-- START --
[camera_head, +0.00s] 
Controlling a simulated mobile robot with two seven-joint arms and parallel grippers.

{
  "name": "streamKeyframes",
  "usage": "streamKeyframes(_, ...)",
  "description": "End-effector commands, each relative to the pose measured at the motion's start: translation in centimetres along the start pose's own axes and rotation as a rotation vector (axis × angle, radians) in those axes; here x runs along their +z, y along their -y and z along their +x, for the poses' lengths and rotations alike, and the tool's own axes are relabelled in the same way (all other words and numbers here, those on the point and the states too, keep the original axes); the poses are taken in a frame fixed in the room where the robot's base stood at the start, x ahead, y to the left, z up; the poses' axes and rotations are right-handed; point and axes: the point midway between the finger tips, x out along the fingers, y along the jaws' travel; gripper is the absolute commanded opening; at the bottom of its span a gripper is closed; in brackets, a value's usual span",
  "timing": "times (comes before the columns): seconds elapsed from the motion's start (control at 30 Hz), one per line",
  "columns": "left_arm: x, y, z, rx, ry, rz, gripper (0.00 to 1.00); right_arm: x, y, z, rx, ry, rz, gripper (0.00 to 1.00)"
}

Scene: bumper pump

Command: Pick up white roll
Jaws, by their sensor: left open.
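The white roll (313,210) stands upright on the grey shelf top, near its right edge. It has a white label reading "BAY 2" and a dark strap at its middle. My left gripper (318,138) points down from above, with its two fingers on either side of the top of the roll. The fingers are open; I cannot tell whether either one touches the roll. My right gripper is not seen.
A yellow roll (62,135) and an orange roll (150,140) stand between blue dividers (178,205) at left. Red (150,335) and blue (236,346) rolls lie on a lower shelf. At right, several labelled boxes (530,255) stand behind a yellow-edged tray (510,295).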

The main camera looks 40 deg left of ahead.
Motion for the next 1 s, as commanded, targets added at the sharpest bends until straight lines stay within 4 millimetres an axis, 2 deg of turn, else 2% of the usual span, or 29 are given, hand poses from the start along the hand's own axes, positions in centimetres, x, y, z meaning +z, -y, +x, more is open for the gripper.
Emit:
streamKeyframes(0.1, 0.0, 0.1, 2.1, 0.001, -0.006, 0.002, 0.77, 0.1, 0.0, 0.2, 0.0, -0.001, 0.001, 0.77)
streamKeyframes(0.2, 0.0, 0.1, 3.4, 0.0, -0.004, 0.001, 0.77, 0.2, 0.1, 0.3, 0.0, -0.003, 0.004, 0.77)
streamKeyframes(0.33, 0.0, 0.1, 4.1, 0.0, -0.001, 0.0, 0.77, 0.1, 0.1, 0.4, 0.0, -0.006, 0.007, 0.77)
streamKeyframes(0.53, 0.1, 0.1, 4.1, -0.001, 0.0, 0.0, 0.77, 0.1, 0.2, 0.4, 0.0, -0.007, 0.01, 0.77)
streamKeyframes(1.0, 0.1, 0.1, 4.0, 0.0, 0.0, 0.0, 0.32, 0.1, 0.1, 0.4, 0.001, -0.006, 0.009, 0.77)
-- END --
Instructions for the task: Exactly reproduce every line of the data above.

Output below:
[camera_head, +0.00s] 
Controlling a simulated mobile robot with two seven-joint arms and parallel grippers.

{
  "name": "streamKeyframes",
  "usage": "streamKeyframes(_, ...)",
  "description": "End-effector commands, each relative to the pose measured at the motion's start: translation in centimetres along the start pose's own axes and rotation as a rotation vector (axis × angle, radians) in those axes; here x runs along their +z, y along their -y and z along their +x, for the poses' lengths and rotations alike, and the tool's own axes are relabelled in the same way (all other words and numbers here, those on the point and the states too, keep the original axes); the poses are taken in a frame fixed in the room where the robot's base stood at the start, x ahead, y to the left, z up; the poses' axes and rotations are right-handed; point and axes: the point midway between the finger tips, x out along the fingers, y along the jaws' travel; gripper is the absolute commanded opening; at the bottom of its span a gripper is closed; in brackets, a value's usual span",
  "timing": "times (comes before the columns): seconds elapsed from the motion's start (control at 30 Hz), one per line",
  "columns": "left_arm: x, y, z, rx, ry, rz, gripper (0.00 to 1.00); right_arm: x, y, z, rx, ry, rz, gripper (0.00 to 1.00)"
}

Scene: bumper pump

Command: Pick up white roll
Jaws, by their sensor: left open.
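The white roll (313,210) stands upright on the grey shelf top, near its right edge. It has a white label reading "BAY 2" and a dark strap at its middle. My left gripper (318,138) points down from above, with its two fingers on either side of the top of the roll. The fingers are open; I cannot tell whether either one touches the roll. My right gripper is not seen.
A yellow roll (62,135) and an orange roll (150,140) stand between blue dividers (178,205) at left. Red (150,335) and blue (236,346) rolls lie on a lower shelf. At right, several labelled boxes (530,255) stand behind a yellow-edged tray (510,295).

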The main camera looks 40 deg left of ahead.
Motion for the next 1 s, as commanded, targets added at the sharpest bends until straight lines stay within 4 millimetres an axis, 2 deg of turn, else 2% of the usual span, or 29 are given, hand poses from the start along the hand's own axes, positions in centimetres, x, y, z meaning +z, -y, +x, more is open for the gripper.
Emit:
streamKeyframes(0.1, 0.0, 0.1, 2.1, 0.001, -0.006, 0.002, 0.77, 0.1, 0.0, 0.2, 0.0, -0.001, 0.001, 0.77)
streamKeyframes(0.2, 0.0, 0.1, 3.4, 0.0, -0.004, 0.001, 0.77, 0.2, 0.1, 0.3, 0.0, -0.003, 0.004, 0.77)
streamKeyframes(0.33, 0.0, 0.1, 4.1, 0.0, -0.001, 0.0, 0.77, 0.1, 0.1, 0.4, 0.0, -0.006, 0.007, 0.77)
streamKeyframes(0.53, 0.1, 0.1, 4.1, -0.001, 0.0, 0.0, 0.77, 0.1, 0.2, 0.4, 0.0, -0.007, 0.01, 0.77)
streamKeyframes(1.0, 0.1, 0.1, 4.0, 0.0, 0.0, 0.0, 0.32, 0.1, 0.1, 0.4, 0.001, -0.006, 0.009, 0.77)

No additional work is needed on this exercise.